**To do:** Produce a word-for-word copy of the listing below without its pictures.

____________________

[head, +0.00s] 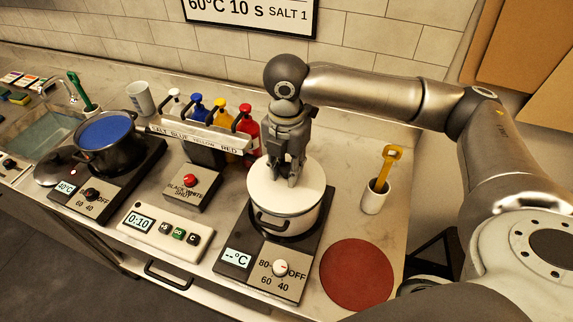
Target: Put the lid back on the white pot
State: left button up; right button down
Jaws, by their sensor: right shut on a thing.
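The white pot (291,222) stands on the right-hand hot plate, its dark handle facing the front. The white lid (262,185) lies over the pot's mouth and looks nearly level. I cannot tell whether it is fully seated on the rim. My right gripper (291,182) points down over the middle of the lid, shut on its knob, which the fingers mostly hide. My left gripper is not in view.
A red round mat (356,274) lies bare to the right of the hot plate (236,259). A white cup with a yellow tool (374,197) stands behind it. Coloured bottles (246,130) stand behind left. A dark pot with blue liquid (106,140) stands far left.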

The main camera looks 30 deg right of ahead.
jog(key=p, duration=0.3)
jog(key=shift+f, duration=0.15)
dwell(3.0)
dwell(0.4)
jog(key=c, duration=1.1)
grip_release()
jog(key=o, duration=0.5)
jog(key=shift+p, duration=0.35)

____________________

**Worked answer:**
[head, +0.00s] 
Target: Put the lid back on the white pot
State: left button up; right button down
Jaws, by their sensor: right shut on a thing.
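The white pot (291,222) stands on the right-hand hot plate, its dark handle facing the front. The white lid (262,185) lies over the pot's mouth and looks nearly level. I cannot tell whether it is fully seated on the rim. My right gripper (291,182) points down over the middle of the lid, shut on its knob, which the fingers mostly hide. My left gripper is not in view.
A red round mat (356,274) lies bare to the right of the hot plate (236,259). A white cup with a yellow tool (374,197) stands behind it. Coloured bottles (246,130) stand behind left. A dark pot with blue liquid (106,140) stands far left.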

The main camera looks 30 deg right of ahead.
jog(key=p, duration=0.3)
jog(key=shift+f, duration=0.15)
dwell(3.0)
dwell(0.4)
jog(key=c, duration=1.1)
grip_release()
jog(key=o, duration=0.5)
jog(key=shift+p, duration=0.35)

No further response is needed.